Sunday, March 13, 2011

Japan earthquake

At three in the morning on March 11, 2011, Alaska time, the world changed for my wife and I.  When she woke up that morning a short message from her sister said that they were okay, but her father's workshop was gone (for an independent ceramic artist it is an irreplaceable loss).  This was among other messages from concerned friends.  At six in the morning she came to my bed crying and shared the news: an earthquake off the coast of Sendai.  The little news we had didn't all quite sink in for me then, it was surreal.  Later that day as I was heading to work, I heard the news over the radio, it gave me goose bumps, then as the announcer described details of the loss of life and property the reality of it all hit me and I began to cry.  March 11 was a day of crying for anyone who is close to anyone affected by that earthquake.  For those directly affected, I am sure many other strong emotions were felt as well, fear being foremost. 
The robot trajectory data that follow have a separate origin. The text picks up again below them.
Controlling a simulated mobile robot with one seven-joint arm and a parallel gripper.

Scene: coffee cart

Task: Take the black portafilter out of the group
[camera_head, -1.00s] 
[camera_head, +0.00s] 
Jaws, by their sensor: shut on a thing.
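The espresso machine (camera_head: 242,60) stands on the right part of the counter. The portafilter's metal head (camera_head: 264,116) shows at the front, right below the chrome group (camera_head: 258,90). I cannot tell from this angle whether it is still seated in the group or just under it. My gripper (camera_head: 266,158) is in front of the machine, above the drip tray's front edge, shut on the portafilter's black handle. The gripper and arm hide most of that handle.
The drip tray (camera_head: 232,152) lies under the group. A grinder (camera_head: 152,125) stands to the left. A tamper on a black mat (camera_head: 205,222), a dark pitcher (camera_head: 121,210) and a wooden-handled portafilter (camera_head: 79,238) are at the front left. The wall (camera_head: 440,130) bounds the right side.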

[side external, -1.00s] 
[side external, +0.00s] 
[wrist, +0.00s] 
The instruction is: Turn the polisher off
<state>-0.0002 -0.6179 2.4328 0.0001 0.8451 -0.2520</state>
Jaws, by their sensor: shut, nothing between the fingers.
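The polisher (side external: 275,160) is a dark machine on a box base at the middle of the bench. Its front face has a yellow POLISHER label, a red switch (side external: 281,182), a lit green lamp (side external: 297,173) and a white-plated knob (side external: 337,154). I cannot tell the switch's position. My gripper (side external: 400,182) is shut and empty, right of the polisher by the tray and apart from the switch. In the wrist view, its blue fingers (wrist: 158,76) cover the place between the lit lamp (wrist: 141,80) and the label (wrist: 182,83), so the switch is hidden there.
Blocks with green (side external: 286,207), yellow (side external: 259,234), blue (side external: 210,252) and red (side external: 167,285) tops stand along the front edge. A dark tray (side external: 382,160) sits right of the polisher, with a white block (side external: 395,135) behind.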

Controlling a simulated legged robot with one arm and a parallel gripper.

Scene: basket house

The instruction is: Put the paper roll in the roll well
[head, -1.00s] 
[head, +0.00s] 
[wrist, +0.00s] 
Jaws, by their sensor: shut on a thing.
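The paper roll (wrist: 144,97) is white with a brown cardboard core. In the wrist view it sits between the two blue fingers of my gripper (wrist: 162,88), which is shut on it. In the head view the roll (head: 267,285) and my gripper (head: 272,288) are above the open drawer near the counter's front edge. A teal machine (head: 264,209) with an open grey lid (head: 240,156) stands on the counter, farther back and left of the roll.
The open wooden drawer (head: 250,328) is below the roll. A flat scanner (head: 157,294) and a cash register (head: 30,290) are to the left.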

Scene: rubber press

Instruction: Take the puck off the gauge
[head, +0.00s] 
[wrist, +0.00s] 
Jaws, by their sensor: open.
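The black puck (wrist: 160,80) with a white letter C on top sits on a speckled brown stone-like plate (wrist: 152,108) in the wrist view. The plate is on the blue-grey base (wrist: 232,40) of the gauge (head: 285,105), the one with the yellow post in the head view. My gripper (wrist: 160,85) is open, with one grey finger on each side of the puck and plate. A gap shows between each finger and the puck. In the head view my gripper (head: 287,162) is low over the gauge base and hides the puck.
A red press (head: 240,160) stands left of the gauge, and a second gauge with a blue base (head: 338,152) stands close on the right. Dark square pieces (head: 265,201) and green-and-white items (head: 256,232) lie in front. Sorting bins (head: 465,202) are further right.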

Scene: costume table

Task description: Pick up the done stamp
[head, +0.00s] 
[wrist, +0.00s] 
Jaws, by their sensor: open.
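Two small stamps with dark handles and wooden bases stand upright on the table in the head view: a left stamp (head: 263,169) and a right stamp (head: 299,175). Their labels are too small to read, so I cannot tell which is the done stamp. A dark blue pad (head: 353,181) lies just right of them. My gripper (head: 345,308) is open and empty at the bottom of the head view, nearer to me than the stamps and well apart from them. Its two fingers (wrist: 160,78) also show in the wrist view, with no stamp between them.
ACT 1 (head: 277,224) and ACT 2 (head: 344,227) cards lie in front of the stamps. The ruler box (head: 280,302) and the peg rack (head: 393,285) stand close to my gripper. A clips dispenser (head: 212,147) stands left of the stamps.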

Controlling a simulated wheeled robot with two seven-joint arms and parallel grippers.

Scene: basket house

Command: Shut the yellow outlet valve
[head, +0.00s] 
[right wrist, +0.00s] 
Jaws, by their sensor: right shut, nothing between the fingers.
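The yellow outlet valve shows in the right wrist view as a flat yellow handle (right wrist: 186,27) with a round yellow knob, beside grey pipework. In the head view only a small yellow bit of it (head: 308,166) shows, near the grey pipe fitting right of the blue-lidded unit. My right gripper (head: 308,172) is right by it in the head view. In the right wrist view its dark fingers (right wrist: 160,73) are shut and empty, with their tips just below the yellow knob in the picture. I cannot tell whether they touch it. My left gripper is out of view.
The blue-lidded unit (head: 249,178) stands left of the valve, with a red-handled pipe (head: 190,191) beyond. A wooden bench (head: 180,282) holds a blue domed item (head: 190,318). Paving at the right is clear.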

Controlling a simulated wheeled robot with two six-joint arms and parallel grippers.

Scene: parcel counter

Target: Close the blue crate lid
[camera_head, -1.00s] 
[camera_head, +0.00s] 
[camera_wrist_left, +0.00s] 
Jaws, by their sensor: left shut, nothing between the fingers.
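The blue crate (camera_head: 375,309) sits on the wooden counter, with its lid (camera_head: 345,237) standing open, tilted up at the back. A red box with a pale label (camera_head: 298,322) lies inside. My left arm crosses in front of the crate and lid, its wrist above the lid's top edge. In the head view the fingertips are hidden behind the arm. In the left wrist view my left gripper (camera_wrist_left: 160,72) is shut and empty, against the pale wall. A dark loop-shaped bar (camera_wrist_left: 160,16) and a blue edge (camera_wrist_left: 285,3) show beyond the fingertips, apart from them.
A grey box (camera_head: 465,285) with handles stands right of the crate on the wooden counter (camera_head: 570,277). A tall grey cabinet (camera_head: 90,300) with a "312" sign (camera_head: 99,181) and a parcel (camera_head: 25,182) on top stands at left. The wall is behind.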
I have been to Sendai three times visiting family members there.  The first time was before I was married, the second time was after I was married, and the third time I returned was after my wife and I had two small children.  The family we have there are very kind and generous, and it was a beautiful city.  But now it is the center of a national disaster, a disaster that the world is responding to.  A disaster that is still going on - the most pressing concern is evacuation as the meltdown of a nuclear power plant looms.  Now it is time for us to be generous. 

Two days before the earthquake I spoke briefly to my mother-in-law on the phone.  Her English is better than my Japanese.  My wife later returned her call and learned that there had been some bad news from the family, but things were on the mend.  Why the earthquake occurred later that week, I don't know.  But it mirrors the pattern in nature: several smaller earthquakes foreshadowed the coming of the large 8.9 earthquake.  If there was ever a time I wished I had the ability to predict the future, I wish I could have predicted this.  The night before the earthquake was the most beautiful display of the aurora borealis in Fairbanks that I had seen all winter. 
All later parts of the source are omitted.